Source records:
++++

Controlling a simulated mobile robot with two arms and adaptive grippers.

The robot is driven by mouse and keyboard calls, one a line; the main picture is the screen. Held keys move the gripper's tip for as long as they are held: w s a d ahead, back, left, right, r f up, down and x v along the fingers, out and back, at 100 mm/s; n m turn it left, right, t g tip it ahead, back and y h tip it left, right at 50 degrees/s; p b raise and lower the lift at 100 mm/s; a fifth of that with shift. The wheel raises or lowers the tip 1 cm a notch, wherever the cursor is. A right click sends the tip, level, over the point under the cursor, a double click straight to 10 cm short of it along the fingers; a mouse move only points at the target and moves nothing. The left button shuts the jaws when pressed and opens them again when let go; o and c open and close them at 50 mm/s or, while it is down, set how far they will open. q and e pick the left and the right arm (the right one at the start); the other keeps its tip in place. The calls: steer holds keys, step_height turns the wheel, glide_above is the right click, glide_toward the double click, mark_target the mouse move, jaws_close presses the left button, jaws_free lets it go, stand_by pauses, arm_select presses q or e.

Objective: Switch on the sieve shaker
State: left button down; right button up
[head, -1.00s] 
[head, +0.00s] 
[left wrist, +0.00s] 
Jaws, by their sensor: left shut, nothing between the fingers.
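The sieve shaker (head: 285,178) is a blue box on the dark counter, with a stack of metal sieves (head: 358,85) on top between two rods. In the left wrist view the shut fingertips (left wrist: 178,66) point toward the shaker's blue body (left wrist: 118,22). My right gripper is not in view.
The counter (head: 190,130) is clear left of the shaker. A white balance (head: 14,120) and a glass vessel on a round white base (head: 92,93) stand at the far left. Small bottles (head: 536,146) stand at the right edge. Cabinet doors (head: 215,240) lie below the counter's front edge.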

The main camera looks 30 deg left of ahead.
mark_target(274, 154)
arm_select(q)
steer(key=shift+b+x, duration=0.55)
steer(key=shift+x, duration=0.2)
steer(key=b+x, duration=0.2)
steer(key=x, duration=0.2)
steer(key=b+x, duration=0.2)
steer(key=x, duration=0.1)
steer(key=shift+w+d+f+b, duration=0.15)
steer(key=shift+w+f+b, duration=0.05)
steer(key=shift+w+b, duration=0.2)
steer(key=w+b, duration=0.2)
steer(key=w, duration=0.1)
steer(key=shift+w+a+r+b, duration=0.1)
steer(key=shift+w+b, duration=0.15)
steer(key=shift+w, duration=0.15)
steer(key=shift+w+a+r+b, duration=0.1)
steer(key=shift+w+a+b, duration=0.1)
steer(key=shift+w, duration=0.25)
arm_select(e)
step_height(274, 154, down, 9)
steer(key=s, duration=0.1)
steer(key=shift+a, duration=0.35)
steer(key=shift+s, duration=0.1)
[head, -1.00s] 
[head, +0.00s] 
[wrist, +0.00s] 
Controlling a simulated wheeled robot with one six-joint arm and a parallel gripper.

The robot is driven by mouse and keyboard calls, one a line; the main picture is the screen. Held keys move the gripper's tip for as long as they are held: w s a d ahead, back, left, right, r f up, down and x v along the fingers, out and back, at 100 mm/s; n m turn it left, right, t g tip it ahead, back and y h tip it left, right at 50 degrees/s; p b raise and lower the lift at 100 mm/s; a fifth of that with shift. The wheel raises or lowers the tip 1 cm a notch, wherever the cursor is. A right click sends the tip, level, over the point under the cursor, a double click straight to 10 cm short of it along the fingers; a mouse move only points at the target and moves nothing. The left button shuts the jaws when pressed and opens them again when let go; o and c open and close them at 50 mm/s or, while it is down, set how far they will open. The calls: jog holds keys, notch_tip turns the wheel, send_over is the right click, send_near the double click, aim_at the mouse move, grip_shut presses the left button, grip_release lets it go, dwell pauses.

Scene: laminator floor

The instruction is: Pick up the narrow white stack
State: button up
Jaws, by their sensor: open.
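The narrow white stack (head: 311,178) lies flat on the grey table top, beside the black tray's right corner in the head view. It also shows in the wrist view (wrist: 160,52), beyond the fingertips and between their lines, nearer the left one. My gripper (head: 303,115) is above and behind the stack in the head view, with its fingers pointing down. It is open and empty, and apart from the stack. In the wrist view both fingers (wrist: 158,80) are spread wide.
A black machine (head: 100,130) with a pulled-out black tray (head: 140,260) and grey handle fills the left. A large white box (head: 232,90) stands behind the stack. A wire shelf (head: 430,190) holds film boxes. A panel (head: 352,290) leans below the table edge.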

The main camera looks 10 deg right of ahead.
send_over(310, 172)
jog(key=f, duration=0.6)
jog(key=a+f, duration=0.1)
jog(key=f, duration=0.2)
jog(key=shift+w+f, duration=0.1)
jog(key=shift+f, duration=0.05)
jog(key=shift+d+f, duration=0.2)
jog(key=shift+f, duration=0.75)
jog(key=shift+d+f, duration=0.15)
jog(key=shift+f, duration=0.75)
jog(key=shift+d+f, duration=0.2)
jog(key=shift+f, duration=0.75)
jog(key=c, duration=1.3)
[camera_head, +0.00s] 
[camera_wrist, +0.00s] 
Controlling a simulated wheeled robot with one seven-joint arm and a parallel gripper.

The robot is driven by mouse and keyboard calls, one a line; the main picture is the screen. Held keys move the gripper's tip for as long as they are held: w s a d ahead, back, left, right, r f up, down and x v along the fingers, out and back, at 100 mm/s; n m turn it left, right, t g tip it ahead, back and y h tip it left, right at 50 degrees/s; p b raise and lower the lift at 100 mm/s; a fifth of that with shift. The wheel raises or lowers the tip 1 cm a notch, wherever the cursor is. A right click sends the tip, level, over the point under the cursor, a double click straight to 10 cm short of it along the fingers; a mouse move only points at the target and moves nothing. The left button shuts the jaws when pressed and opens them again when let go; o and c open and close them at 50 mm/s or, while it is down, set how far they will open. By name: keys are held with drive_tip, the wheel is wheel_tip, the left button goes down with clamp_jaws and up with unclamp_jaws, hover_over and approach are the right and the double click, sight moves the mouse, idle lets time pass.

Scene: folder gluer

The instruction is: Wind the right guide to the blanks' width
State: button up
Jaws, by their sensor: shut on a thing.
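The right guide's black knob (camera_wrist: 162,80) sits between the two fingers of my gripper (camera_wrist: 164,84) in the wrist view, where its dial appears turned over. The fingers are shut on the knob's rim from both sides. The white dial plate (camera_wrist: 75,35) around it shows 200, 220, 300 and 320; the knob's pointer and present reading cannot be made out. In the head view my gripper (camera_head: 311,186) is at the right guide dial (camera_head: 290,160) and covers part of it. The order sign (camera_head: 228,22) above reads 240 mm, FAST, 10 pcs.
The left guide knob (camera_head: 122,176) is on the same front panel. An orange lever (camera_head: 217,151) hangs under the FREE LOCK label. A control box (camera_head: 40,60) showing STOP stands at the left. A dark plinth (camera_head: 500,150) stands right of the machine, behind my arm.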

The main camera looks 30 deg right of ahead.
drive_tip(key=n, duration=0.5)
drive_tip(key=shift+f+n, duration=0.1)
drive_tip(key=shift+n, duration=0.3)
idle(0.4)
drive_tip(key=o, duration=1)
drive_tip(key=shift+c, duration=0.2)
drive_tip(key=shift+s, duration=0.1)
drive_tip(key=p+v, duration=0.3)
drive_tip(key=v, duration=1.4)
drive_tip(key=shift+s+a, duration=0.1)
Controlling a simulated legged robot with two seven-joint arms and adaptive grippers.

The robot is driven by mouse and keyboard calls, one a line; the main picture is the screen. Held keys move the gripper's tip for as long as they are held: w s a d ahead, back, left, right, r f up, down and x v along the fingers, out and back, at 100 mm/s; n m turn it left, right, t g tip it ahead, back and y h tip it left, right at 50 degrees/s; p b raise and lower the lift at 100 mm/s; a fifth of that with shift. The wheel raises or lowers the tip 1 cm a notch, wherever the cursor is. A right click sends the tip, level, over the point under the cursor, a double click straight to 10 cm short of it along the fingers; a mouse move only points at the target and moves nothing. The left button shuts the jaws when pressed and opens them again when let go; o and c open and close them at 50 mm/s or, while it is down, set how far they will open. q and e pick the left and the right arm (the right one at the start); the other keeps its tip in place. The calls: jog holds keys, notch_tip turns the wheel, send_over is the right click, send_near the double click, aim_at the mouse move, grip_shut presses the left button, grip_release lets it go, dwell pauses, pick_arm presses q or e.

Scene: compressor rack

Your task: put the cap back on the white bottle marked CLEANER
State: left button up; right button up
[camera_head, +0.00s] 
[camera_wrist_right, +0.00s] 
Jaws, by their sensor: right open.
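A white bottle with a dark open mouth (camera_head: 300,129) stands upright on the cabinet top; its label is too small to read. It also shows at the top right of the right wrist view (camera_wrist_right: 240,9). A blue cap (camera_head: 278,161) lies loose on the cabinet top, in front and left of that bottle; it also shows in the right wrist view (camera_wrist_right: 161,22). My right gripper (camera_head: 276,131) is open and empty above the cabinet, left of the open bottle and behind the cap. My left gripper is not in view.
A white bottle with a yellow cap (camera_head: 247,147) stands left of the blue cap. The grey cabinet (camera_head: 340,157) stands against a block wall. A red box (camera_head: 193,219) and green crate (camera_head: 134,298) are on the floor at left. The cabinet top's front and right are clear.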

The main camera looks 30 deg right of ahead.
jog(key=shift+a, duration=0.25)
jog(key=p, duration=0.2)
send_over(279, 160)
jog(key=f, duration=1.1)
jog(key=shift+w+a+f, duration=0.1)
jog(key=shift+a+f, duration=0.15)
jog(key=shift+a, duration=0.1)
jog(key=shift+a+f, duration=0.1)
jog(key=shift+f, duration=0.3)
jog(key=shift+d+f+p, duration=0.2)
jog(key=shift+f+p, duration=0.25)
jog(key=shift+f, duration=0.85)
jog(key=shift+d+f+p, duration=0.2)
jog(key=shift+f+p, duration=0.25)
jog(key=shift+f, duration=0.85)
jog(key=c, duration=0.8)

++++

What is required: Copy out exactly the lines from the one containing "Scene: compressor rack" to the one containing "[camera_wrist_right, +0.00s]", both ends inclusive.

Answer for the task:
Scene: compressor rack

Your task: put the cap back on the white bottle marked CLEANER
State: left button up; right button up
[camera_head, +0.00s] 
[camera_wrist_right, +0.00s] 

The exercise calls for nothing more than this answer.